--- Task directions ---
Your task is to copy every line of this material exactly.

────────────────────

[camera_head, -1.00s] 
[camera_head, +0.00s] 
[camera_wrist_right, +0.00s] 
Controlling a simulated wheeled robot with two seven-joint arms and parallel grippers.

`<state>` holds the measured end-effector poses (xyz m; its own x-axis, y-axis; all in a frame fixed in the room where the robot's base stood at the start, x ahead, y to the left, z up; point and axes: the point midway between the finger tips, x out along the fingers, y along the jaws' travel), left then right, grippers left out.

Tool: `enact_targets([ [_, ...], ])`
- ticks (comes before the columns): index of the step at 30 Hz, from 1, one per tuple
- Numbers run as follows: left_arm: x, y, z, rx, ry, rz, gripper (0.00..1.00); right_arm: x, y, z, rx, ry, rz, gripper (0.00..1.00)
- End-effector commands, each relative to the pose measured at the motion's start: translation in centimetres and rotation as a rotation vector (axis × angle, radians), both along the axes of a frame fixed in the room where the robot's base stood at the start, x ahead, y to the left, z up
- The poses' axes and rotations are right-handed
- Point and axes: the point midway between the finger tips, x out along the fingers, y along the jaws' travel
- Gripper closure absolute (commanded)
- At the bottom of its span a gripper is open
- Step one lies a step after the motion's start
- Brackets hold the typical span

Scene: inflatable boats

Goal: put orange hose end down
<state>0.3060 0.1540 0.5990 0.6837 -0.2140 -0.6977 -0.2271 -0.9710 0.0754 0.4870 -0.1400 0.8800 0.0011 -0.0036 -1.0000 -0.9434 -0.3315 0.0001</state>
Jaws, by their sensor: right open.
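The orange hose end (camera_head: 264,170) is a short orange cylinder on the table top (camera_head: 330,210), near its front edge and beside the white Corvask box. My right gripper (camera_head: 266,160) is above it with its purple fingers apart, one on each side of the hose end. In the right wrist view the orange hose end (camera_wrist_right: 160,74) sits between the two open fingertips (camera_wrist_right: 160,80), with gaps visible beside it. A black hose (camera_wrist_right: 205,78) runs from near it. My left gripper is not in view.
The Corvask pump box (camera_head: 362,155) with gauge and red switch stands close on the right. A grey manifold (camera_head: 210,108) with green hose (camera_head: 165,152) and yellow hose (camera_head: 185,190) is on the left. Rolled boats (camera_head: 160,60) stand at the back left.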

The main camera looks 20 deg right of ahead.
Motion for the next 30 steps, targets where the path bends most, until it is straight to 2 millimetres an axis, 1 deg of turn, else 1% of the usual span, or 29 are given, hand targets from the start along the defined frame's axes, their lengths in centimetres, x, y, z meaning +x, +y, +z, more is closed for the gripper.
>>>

────────────────────

--- Problem solution ---
[camera_head, -1.00s] 
[camera_head, +0.00s] 
[camera_wrist_right, +0.00s] 
Controlling a simulated wheeled robot with two seven-joint arms and parallel grippers.

`<state>` holds the measured end-effector poses (xyz m; its own x-axis, y-axis; all in a frame fixed in the room where the robot's base stood at the start, x ahead, y to the left, z up; point and axes: the point midway between the finger tips, x out along the fingers, y along the jaws' travel), left then right, grippers left out.

Tool: `enact_targets([ [_, ...], ])`
- ticks (comes before the columns): index of the step at 30 Hz, from 1, one per tuple
- Numbers run as follows: left_arm: x, y, z, rx, ry, rz, gripper (0.00..1.00); right_arm: x, y, z, rx, ry, rz, gripper (0.00..1.00)
- End-effector commands, each relative to the pose measured at the motion's start: translation in centimetres and rotation as a rotation vector (axis × angle, radians), both along the axes of a frame fixed in the room where the robot's base stood at the start, x ahead, y to the left, z up
- The poses' axes and rotations are right-handed
- Point and axes: the point midway between the finger tips, x out along the fingers, y along the jaws' travel
- Gripper closure absolute (commanded)
- At the bottom of its span a gripper is open
- Step one lies a step after the motion's start
- Brackets hold the typical span

Scene: inflatable boats

Goal: put orange hose end down
<state>0.3060 0.1540 0.5990 0.6837 -0.2140 -0.6977 -0.2271 -0.9710 0.0754 0.4870 -0.1400 0.8800 0.0011 -0.0036 -1.0000 -0.9434 -0.3315 0.0001</state>
Jaws, by their sensor: right open.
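The orange hose end (camera_head: 264,170) is a short orange cylinder on the table top (camera_head: 330,210), near its front edge and beside the white Corvask box. My right gripper (camera_head: 266,160) is above it with its purple fingers apart, one on each side of the hose end. In the right wrist view the orange hose end (camera_wrist_right: 160,74) sits between the two open fingertips (camera_wrist_right: 160,80), with gaps visible beside it. A black hose (camera_wrist_right: 205,78) runs from near it. My left gripper is not in view.
The Corvask pump box (camera_head: 362,155) with gauge and red switch stands close on the right. A grey manifold (camera_head: 210,108) with green hose (camera_head: 165,152) and yellow hose (camera_head: 185,190) is on the left. Rolled boats (camera_head: 160,60) stand at the back left.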

The main camera looks 20 deg right of ahead.
Motion for the next 30 steps, targets where the path bends most, until it is straight to 2 millimetres an axis, 1 deg of turn, else 1% of the usual span, or 29 are given, hand targets from the start along the defined frame's axes, their lengths in centimetres, x, y, z meaning +x, +y, +z, more is closed for the gripper.
>>>

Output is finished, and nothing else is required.